**Dataset section**
------------------------------------
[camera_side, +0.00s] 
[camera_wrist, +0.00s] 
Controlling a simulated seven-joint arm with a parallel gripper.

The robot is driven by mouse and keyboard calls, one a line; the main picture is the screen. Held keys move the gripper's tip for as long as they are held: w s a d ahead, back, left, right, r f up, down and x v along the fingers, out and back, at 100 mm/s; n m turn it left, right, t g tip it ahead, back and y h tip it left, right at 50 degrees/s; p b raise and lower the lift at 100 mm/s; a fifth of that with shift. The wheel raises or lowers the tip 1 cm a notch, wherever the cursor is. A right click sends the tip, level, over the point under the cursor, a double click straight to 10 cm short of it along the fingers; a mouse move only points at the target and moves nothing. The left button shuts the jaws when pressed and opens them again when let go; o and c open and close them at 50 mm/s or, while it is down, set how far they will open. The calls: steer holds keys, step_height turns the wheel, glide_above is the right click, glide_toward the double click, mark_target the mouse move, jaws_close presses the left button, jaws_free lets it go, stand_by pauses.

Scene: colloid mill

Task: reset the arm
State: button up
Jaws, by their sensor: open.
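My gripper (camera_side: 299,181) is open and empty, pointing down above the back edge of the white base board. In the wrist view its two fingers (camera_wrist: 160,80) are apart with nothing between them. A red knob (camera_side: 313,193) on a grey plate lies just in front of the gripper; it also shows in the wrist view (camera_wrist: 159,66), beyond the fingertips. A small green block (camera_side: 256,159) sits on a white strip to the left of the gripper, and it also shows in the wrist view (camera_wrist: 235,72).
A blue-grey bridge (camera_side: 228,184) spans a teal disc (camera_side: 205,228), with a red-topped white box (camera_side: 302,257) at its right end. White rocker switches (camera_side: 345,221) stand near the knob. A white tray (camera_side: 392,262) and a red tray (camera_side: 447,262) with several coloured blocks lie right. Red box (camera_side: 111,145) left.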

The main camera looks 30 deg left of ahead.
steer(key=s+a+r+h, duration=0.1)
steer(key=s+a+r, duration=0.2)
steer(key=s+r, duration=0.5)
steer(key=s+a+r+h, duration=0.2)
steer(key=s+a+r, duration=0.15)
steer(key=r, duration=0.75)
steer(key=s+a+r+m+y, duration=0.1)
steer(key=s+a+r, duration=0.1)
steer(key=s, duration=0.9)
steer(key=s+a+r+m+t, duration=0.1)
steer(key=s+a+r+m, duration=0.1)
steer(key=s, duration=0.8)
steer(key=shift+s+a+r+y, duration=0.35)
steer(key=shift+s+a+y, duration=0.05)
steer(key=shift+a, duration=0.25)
------------------------------------
**What you will do**
Everything from the first line above through the line that contains "State: button up" should be duplicated exactly, please, and nothing beyond it.

**Written reply**
[camera_side, +0.00s] 
[camera_wrist, +0.00s] 
Controlling a simulated seven-joint arm with a parallel gripper.

The robot is driven by mouse and keyboard calls, one a line; the main picture is the screen. Held keys move the gripper's tip for as long as they are held: w s a d ahead, back, left, right, r f up, down and x v along the fingers, out and back, at 100 mm/s; n m turn it left, right, t g tip it ahead, back and y h tip it left, right at 50 degrees/s; p b raise and lower the lift at 100 mm/s; a fifth of that with shift. The wheel raises or lowers the tip 1 cm a notch, wherever the cursor is. A right click sends the tip, level, over the point under the cursor, a double click straight to 10 cm short of it along the fingers; a mouse move only points at the target and moves nothing. The left button shuts the jaws when pressed and opens them again when let go; o and c open and close them at 50 mm/s or, while it is down, set how far they will open. The calls: steer holds keys, step_height turns the wheel, glide_above is the right click, glide_toward the double click, mark_target the mouse move, jaws_close presses the left button, jaws_free lets it go, stand_by pauses.

Scene: colloid mill

Task: reset the arm
State: button up

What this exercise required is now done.